The Australian Army Band Kapooka has a proud tradition of genre-hopping, they can play as a stage band, rock band and a jazz ensemble.
Commanding Officer and Music Director Major Lindsay Mee said this versatility means the band can cater for most musical tastes.
The band showed that versatility at the Dubbo Regional Theatre and Convention Centre last Sunday afternoon.
Dubbo witnessed the world premiere of the band’s new show ‘Around the World in 80 minutes’.
The show got off to a smooth start with Frank Sinatra’s Come Fly with Me. The band was tight, and vocalist Josh McKellar was note perfect.
The first stop on the international musical journey was Japan; the band set a groovy atmosphere with the tune ‘Tank’.
A pretty faithful rendition of April in Paris followed with the visuals on the big screen adding to the enjoyment of the music.
Vocalist Angie Currington does a beautiful job of Edith Piaf’s La Vie en Rose.

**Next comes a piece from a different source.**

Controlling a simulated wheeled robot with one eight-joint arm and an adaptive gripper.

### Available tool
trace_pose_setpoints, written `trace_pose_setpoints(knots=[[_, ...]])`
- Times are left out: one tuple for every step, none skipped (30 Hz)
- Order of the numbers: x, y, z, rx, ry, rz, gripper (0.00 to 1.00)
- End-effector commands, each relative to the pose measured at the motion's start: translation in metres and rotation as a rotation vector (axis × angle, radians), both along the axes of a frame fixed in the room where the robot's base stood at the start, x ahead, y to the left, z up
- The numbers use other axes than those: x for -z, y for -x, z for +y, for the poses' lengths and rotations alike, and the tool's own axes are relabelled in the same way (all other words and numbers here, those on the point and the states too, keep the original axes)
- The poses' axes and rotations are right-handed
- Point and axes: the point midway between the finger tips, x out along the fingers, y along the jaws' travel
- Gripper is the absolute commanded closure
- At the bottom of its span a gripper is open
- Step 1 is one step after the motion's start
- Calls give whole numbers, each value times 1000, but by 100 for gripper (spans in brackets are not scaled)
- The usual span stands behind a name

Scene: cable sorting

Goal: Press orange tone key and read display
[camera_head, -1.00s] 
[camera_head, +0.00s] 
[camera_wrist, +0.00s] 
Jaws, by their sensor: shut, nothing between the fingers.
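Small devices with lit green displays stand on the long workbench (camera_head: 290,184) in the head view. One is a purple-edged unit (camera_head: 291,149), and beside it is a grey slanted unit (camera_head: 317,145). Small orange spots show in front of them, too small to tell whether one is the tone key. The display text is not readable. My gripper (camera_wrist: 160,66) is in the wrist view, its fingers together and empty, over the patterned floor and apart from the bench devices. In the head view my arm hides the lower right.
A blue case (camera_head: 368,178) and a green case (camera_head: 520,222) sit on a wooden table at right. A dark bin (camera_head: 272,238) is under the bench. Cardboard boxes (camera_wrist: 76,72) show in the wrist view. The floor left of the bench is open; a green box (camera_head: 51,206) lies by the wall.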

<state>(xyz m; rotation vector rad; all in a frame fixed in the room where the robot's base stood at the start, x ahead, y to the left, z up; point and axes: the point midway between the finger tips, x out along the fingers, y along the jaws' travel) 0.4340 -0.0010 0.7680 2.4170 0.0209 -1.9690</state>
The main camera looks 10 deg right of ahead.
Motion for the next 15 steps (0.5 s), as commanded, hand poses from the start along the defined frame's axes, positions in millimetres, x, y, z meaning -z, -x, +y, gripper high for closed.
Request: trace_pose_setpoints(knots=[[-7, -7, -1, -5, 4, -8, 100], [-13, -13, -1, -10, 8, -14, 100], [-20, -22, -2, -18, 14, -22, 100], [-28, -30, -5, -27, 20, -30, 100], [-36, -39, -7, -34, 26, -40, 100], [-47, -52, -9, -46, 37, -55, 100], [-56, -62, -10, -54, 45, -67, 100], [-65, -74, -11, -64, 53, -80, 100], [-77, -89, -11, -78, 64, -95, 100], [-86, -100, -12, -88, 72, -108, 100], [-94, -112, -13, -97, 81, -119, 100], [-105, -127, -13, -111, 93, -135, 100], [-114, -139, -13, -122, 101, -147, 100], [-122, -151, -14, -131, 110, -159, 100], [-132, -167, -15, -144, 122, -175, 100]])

Children of the 80s would have been surprised by an intimate ballad version of the international pop hit 99 Luftballons. German singer Nena’s original version was a fast-paced pop song, the ballad interpretation is a highlight of the show. Currington is a superb vocalist; she has almost perfect diction in English, German and French.
Chick Corea’s Spain shows once again how groovy the band is. The rhythm section locking in tightly with the horns.

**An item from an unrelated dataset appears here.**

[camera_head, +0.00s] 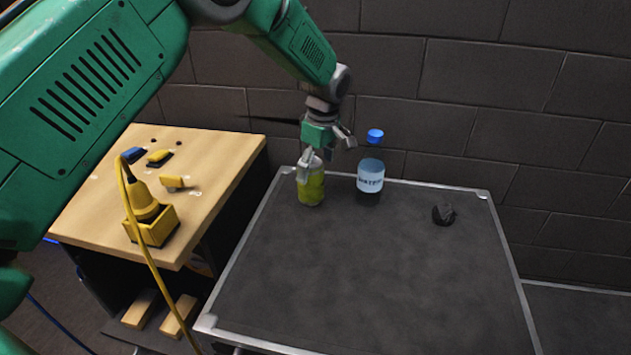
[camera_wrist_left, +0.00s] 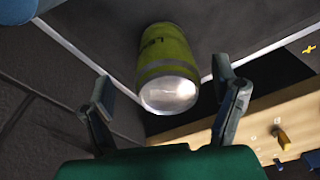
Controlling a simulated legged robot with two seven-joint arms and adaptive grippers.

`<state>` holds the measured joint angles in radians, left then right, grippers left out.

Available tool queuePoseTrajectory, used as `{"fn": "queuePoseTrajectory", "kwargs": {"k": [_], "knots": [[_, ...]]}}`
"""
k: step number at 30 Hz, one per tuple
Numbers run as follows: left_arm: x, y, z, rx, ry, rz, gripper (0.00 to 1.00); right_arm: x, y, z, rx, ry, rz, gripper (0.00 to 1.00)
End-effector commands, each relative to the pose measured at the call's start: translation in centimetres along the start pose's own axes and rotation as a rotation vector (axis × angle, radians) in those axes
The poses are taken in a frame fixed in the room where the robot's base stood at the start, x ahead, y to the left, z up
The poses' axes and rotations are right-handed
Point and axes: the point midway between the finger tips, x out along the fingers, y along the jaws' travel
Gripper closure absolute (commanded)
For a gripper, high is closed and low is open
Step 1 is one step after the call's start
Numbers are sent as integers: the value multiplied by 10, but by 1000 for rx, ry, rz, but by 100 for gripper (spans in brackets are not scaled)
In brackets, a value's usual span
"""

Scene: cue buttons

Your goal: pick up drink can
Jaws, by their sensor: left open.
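A yellow-green drink can (camera_head: 311,186) with a silver top stands upright on the dark table near its back left corner. My left gripper (camera_head: 325,158) is just above the can, pointing down at it, with one finger over the can's left side in the head view. In the left wrist view the can (camera_wrist_left: 166,60) lies between and beyond the open fingers of the left gripper (camera_wrist_left: 165,97), its silver lid facing the camera. I cannot tell whether a finger touches it. My right gripper is not in view.
A water bottle (camera_head: 370,178) with a blue cap stands close to the can's right. A black crumpled lump (camera_head: 443,214) lies farther right. A wooden bench (camera_head: 222,158) with a yellow tool (camera_head: 150,215) is at left. A brick wall rises behind. The table's front and middle are clear.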

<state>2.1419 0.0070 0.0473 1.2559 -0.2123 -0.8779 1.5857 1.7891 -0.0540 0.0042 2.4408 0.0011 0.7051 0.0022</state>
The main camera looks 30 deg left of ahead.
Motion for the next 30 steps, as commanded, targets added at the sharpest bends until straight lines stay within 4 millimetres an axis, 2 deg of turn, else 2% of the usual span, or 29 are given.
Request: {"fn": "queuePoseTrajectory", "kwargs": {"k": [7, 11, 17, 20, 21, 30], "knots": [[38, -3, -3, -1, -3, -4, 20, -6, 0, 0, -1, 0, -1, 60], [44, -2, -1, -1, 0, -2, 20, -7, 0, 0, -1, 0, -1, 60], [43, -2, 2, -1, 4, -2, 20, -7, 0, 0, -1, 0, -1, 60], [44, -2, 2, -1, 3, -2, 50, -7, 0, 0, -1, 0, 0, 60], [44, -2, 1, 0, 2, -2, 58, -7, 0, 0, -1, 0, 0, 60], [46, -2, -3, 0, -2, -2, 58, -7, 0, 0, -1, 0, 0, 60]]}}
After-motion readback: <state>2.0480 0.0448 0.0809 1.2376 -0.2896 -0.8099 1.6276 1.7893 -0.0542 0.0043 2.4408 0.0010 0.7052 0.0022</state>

The English portion of the set was strange though and showed the dilemma a band must have when it tries different takes on popular songs. With such fine vocalists, The Beatles Hey Jude fell short as a horn-heavy instrumental; the refrain could have lifted the audience and provided a sing-along moment, most people know the na na na na na bit surely.

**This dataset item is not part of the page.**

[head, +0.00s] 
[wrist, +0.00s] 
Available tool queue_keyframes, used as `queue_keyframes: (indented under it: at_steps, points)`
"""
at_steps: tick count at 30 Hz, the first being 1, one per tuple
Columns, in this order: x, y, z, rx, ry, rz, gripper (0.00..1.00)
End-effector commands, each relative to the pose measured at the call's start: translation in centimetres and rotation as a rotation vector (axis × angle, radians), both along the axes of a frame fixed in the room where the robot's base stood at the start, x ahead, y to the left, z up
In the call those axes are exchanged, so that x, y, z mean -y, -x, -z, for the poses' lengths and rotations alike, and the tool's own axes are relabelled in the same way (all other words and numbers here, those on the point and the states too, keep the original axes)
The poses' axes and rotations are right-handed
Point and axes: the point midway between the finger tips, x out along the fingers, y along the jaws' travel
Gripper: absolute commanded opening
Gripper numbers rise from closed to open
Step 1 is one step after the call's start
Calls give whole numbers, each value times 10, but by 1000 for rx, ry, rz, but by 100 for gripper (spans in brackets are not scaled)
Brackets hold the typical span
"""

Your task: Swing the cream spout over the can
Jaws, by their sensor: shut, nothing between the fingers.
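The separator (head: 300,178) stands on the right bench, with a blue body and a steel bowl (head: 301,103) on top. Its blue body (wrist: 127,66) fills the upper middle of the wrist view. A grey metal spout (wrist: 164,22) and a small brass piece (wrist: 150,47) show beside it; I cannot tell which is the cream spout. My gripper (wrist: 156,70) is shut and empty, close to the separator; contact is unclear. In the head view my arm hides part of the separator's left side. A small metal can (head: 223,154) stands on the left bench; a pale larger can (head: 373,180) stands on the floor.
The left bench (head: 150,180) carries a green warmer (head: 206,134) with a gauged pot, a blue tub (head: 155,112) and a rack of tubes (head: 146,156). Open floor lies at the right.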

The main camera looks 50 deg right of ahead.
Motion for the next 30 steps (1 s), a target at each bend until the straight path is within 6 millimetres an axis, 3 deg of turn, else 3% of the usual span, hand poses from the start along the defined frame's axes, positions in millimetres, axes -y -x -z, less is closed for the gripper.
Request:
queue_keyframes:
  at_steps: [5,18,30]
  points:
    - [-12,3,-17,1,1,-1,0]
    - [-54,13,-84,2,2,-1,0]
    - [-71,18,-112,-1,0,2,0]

The disappointment of Hey Jude was quickly redeemed with a lovely reading of Let it Be. Jake Curro showed what a tasteful guitar player he is with a short but original guitar solo. The title track from the James Bond film Skyfall showed just how good it is when band and vocalist cook together. Singing anything that Adele has released is a big ask, but both band and vocalist pull it off with aplomb.
Toto’s Africa is another excellent example of the band and vocalists being in sync with both Currington and McKellar trading lead and harmony parts. Both singers showed how well they harmonise from this point of the show onward and the show benefited from the vocal pairing.
Men at Work’s Down Under and Peter Allen’s I Still Call Australia Home wrap up a mostly top-notch musical journey around the world.